DATE: Thursday, March 8, 2007
LOCATION: E40-298
TIME: 4:15pm
Reception immediately following in the Philip M. Morse Reading Room, E40-106

SPEAKER:
Paat Rusmevichientong

TITLE
An Adaptive Algorithm for Selecting Profitable Keywords for Search-Based Advertising Services

ABSTRACT
Increases in online search activities have spurred the growth of search-based advertising services offered by search engines. These services enable companies to promote their products to consumers based on their search queries. In most search-based advertising services, a company sets a daily budget, selects a set of keywords, determines a bid price for each keyword, and designates an ad associated with each selected keyword.

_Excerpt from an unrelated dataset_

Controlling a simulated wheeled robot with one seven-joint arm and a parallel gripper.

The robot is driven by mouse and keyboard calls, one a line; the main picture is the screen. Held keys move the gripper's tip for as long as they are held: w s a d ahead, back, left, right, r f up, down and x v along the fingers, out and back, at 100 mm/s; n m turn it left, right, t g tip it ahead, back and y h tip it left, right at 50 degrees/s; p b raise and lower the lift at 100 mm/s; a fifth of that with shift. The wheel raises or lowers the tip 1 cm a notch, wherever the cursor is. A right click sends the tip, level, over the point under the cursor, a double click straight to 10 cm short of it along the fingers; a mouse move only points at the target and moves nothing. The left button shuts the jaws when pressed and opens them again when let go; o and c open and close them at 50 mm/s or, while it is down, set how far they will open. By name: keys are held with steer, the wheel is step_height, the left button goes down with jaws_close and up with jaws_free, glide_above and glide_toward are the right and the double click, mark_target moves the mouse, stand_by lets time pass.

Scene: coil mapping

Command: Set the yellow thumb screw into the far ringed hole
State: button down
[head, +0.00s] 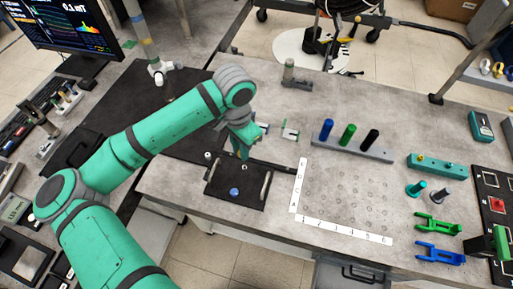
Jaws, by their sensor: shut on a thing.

When a consumer searches for one of the selected keywords, search engines then display the ads associated with the highest bids for that keyword on the search result page. A company whose ad is displayed pays the search engine only when the consumer clicks on the ad. If the company's spending has exceeded its daily budget, however, its ads will not be displayed. With millions of available keywords and a highly uncertain clickthru rate associated with the ad for each keyword, identifying the most profitable set of keywords given the daily budget constraint becomes challenging for companies wishing to promote their goods and services via search-based advertising.

 

Motivated by these challenges, we formulate a model of keyword selection in search-based advertising services. We develop an algorithm that adaptively identifies the set of keywords to bid on based on historical performance. The algorithm prioritizes keywords based on a prefix ordering -- sorting of keywords in a descending order of profit-to-cost ratio (or bang-per-buck). We show that the average expected profit generated by the algorithm converges to near-optimal profits. Furthermore, the convergence rate is independent of the number of keywords and scales gracefully with the problem's parameters. Extensive numerical simulations show that our algorithm outperforms existing methods, increasing profits by about 7%. We also explore extensions to current search-based advertising services and indicate how to adapt our algorithm to these settings.

 

This is joint work with David P. Williamson at Cornell University.